» **Raw data**
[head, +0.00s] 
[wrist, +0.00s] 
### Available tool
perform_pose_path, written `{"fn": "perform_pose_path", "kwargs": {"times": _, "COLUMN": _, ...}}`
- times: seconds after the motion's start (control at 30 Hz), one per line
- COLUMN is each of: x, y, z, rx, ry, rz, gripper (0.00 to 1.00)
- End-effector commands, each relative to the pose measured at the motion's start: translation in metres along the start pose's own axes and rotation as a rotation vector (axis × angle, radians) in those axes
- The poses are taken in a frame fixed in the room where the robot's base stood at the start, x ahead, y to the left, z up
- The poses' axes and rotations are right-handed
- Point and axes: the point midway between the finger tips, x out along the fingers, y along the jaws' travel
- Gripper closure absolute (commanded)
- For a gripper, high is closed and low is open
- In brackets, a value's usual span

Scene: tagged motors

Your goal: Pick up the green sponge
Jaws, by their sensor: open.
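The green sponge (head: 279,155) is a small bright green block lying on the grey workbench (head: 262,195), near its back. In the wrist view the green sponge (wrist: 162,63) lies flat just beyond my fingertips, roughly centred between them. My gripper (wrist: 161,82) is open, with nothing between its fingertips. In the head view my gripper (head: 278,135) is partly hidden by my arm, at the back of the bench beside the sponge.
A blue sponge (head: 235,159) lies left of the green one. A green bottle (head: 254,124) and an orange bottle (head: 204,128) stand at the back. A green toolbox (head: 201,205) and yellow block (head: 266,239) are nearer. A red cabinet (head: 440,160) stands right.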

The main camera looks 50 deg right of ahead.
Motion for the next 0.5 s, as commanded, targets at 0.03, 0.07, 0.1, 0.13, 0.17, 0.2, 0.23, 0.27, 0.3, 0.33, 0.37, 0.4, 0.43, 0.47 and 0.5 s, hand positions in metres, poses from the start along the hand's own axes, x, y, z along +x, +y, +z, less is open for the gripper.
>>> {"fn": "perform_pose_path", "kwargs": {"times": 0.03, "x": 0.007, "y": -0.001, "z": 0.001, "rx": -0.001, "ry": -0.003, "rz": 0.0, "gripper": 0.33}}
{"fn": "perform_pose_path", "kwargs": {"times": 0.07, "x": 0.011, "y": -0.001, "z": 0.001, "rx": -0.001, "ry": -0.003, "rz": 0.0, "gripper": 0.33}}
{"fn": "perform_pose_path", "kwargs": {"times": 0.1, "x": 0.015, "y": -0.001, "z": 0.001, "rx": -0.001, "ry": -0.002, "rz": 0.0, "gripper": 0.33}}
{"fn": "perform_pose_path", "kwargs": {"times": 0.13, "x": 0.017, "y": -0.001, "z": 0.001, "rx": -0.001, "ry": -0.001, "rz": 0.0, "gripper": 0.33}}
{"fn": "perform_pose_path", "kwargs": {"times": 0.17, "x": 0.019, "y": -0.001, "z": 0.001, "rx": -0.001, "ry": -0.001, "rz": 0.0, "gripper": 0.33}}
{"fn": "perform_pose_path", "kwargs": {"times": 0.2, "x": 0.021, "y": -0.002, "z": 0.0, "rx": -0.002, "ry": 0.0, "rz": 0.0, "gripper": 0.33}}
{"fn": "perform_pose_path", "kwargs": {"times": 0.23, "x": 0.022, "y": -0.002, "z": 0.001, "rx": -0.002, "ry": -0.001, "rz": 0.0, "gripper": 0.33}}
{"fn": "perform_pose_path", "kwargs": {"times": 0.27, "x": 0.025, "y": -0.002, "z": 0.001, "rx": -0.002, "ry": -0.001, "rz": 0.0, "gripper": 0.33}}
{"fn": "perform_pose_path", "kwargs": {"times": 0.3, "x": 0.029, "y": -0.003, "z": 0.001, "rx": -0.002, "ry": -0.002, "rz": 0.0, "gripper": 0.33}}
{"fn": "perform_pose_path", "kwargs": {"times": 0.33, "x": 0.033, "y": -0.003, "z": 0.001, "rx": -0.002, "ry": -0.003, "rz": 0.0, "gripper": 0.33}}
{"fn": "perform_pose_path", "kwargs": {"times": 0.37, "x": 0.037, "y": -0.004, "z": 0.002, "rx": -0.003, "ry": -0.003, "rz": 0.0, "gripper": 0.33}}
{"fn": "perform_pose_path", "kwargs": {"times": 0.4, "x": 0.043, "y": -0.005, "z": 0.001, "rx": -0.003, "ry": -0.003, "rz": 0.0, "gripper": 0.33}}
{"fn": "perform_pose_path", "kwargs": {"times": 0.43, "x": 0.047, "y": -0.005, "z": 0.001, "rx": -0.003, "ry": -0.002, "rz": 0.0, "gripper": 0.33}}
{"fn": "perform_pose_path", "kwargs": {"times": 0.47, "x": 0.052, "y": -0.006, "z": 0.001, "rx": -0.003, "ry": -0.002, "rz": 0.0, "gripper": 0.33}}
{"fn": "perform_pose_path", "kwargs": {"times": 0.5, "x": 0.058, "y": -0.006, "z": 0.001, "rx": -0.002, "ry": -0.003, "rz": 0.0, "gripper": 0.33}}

» **Given request**
Extract all of the data exactly as written.

» **Correct output**
[head, +0.00s] 
[wrist, +0.00s] 
### Available tool
perform_pose_path, written `{"fn": "perform_pose_path", "kwargs": {"times": _, "COLUMN": _, ...}}`
- times: seconds after the motion's start (control at 30 Hz), one per line
- COLUMN is each of: x, y, z, rx, ry, rz, gripper (0.00 to 1.00)
- End-effector commands, each relative to the pose measured at the motion's start: translation in metres along the start pose's own axes and rotation as a rotation vector (axis × angle, radians) in those axes
- The poses are taken in a frame fixed in the room where the robot's base stood at the start, x ahead, y to the left, z up
- The poses' axes and rotations are right-handed
- Point and axes: the point midway between the finger tips, x out along the fingers, y along the jaws' travel
- Gripper closure absolute (commanded)
- For a gripper, high is closed and low is open
- In brackets, a value's usual span

Scene: tagged motors

Your goal: Pick up the green sponge
Jaws, by their sensor: open.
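The green sponge (head: 279,155) is a small bright green block lying on the grey workbench (head: 262,195), near its back. In the wrist view the green sponge (wrist: 162,63) lies flat just beyond my fingertips, roughly centred between them. My gripper (wrist: 161,82) is open, with nothing between its fingertips. In the head view my gripper (head: 278,135) is partly hidden by my arm, at the back of the bench beside the sponge.
A blue sponge (head: 235,159) lies left of the green one. A green bottle (head: 254,124) and an orange bottle (head: 204,128) stand at the back. A green toolbox (head: 201,205) and yellow block (head: 266,239) are nearer. A red cabinet (head: 440,160) stands right.

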The main camera looks 50 deg right of ahead.
Motion for the next 0.5 s, as commanded, targets at 0.03, 0.07, 0.1, 0.13, 0.17, 0.2, 0.23, 0.27, 0.3, 0.33, 0.37, 0.4, 0.43, 0.47 and 0.5 s, hand positions in metres, poses from the start along the hand's own axes, x, y, z along +x, +y, +z, less is open for the gripper.
>>> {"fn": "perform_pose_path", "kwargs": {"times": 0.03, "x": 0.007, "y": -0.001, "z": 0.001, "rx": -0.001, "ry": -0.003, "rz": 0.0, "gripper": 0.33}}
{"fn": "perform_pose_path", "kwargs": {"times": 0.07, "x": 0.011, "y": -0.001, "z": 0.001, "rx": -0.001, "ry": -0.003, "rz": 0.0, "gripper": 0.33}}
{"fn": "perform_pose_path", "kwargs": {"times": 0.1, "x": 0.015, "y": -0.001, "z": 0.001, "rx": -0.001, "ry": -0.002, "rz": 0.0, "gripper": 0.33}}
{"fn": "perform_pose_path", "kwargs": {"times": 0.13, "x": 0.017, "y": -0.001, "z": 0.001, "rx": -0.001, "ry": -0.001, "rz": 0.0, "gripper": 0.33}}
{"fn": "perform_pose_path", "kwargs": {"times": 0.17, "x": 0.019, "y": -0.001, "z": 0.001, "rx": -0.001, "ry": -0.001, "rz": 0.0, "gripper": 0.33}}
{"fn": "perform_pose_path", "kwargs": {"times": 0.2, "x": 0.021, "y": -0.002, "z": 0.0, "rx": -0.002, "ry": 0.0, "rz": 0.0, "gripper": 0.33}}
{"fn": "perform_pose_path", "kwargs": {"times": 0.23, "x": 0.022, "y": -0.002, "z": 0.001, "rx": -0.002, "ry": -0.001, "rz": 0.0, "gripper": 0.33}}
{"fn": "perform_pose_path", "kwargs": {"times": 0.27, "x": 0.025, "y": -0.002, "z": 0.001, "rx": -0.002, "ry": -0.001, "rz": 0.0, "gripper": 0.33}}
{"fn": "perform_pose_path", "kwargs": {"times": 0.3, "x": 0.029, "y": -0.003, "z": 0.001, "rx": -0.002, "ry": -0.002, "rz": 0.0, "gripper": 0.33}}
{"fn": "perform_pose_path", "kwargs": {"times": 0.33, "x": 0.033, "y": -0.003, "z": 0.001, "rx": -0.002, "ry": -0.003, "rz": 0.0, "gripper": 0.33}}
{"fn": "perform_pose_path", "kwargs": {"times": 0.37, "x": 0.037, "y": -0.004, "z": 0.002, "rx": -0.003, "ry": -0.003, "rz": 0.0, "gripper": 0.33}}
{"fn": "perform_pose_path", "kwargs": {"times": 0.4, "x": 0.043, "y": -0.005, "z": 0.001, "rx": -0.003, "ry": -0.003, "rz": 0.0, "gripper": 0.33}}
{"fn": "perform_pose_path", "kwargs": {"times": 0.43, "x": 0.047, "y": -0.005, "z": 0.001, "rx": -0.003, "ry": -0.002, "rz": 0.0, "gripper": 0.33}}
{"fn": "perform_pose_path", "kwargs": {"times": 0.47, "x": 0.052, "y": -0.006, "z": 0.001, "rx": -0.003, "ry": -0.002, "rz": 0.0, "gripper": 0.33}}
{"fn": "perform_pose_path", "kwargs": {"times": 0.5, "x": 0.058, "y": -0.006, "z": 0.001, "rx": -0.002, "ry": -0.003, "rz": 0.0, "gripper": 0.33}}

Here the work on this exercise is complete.